■ Work to do ■
Look through the lines below and extract any with the word "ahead".

■ Recorded information ■
•••

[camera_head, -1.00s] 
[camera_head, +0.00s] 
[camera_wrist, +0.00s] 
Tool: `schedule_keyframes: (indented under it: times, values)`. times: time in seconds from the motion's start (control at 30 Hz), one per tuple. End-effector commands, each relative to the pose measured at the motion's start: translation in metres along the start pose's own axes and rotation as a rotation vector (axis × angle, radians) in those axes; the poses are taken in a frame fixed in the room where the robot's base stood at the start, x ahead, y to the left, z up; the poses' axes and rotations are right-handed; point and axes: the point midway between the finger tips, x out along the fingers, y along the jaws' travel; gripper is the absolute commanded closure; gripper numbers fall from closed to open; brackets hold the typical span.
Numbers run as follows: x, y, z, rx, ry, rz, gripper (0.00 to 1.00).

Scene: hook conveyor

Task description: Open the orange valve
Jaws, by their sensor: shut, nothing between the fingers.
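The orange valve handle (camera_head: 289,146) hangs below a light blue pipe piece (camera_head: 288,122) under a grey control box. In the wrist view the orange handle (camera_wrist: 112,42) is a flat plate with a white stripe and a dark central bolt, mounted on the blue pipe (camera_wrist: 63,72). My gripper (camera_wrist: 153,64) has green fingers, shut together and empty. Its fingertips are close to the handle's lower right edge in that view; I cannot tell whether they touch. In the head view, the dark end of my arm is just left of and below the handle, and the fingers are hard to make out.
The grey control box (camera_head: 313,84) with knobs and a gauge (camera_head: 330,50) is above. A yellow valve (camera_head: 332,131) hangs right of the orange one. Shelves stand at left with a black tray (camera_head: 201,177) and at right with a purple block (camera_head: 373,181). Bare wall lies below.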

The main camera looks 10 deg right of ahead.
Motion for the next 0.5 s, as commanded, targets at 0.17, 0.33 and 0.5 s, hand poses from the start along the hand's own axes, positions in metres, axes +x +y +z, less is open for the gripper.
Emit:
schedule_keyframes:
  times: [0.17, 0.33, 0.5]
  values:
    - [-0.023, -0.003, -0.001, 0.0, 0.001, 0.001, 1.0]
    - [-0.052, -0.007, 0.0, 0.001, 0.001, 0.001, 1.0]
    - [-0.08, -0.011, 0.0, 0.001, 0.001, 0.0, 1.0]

•••

■ Task solution ■
Tool: `schedule_keyframes: (indented under it: times, values)`. times: time in seconds from the motion's start (control at 30 Hz), one per tuple. End-effector commands, each relative to the pose measured at the motion's start: translation in metres along the start pose's own axes and rotation as a rotation vector (axis × angle, radians) in those axes; the poses are taken in a frame fixed in the room where the robot's base stood at the start, x ahead, y to the left, z up; the poses' axes and rotations are right-handed; point and axes: the point midway between the finger tips, x out along the fingers, y along the jaws' travel; gripper is the absolute commanded closure; gripper numbers fall from closed to open; brackets hold the typical span.
The main camera looks 10 deg right of ahead.

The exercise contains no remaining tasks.